WHAT TO DO: Retype the records below from their first line through the line containing "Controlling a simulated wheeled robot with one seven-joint", and include nothing else.
START
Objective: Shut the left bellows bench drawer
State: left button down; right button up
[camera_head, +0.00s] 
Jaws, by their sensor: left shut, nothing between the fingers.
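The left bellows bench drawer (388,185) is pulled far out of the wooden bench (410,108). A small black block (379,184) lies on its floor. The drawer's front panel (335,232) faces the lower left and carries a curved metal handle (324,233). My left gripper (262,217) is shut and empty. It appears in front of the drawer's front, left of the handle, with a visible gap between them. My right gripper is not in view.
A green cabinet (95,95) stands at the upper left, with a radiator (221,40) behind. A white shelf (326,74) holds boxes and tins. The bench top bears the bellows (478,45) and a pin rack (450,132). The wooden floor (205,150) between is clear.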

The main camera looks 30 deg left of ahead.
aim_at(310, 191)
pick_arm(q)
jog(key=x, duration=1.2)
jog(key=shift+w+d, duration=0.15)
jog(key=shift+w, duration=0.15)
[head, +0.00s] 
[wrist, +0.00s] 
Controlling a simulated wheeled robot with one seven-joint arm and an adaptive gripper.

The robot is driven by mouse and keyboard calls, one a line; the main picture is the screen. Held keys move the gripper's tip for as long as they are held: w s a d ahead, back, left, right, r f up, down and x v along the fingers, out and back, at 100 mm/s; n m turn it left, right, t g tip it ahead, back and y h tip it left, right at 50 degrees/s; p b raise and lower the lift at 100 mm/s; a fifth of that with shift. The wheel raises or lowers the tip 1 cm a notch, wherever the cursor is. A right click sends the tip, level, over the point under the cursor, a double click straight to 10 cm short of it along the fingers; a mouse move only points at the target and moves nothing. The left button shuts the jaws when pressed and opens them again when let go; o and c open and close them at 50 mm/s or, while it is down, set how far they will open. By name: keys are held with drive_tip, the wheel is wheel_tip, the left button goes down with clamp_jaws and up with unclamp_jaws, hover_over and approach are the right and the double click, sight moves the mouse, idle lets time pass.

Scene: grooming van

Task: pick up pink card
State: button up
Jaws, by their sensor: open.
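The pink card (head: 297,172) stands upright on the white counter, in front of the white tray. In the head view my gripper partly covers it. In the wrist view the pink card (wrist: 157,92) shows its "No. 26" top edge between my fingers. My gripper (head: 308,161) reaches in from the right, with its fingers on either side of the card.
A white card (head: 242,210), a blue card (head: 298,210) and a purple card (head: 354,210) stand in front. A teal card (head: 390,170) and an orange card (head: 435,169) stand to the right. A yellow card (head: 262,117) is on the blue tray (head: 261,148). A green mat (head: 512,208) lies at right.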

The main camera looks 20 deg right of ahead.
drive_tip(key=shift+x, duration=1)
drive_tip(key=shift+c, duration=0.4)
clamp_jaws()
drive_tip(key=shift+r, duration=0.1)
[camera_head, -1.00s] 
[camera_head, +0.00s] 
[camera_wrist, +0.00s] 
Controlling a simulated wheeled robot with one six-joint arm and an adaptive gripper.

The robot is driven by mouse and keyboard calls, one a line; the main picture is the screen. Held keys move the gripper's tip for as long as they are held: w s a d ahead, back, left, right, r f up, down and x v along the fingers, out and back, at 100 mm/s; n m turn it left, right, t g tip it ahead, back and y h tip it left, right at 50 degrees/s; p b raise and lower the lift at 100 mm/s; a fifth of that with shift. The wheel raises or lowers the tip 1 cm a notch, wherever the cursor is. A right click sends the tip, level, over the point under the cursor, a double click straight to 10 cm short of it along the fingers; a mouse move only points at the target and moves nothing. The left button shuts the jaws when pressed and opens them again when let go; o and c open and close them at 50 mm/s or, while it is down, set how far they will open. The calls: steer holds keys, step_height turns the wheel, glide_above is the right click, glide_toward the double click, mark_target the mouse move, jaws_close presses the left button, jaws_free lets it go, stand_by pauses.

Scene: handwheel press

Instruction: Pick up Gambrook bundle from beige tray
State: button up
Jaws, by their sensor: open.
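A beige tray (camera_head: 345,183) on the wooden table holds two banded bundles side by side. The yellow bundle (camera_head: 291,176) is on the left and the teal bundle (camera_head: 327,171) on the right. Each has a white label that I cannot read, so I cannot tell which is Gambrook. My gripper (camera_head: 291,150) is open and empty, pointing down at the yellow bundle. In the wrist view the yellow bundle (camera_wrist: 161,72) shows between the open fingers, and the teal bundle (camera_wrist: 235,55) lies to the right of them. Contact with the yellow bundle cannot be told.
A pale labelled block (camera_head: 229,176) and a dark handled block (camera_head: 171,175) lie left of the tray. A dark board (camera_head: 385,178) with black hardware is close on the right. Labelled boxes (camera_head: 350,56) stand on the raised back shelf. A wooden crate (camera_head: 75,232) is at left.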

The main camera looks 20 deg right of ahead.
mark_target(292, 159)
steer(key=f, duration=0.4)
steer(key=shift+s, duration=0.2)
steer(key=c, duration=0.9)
END
ANSWER TO THIS EXERCISE:
Objective: Shut the left bellows bench drawer
State: left button down; right button up
[camera_head, +0.00s] 
Jaws, by their sensor: left shut, nothing between the fingers.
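The left bellows bench drawer (388,185) is pulled far out of the wooden bench (410,108). A small black block (379,184) lies on its floor. The drawer's front panel (335,232) faces the lower left and carries a curved metal handle (324,233). My left gripper (262,217) is shut and empty. It appears in front of the drawer's front, left of the handle, with a visible gap between them. My right gripper is not in view.
A green cabinet (95,95) stands at the upper left, with a radiator (221,40) behind. A white shelf (326,74) holds boxes and tins. The bench top bears the bellows (478,45) and a pin rack (450,132). The wooden floor (205,150) between is clear.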

The main camera looks 30 deg left of ahead.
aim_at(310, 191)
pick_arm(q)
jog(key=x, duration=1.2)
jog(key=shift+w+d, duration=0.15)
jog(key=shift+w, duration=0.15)
[head, +0.00s] 
[wrist, +0.00s] 
Controlling a simulated wheeled robot with one seven-joint arm and an adaptive gripper.

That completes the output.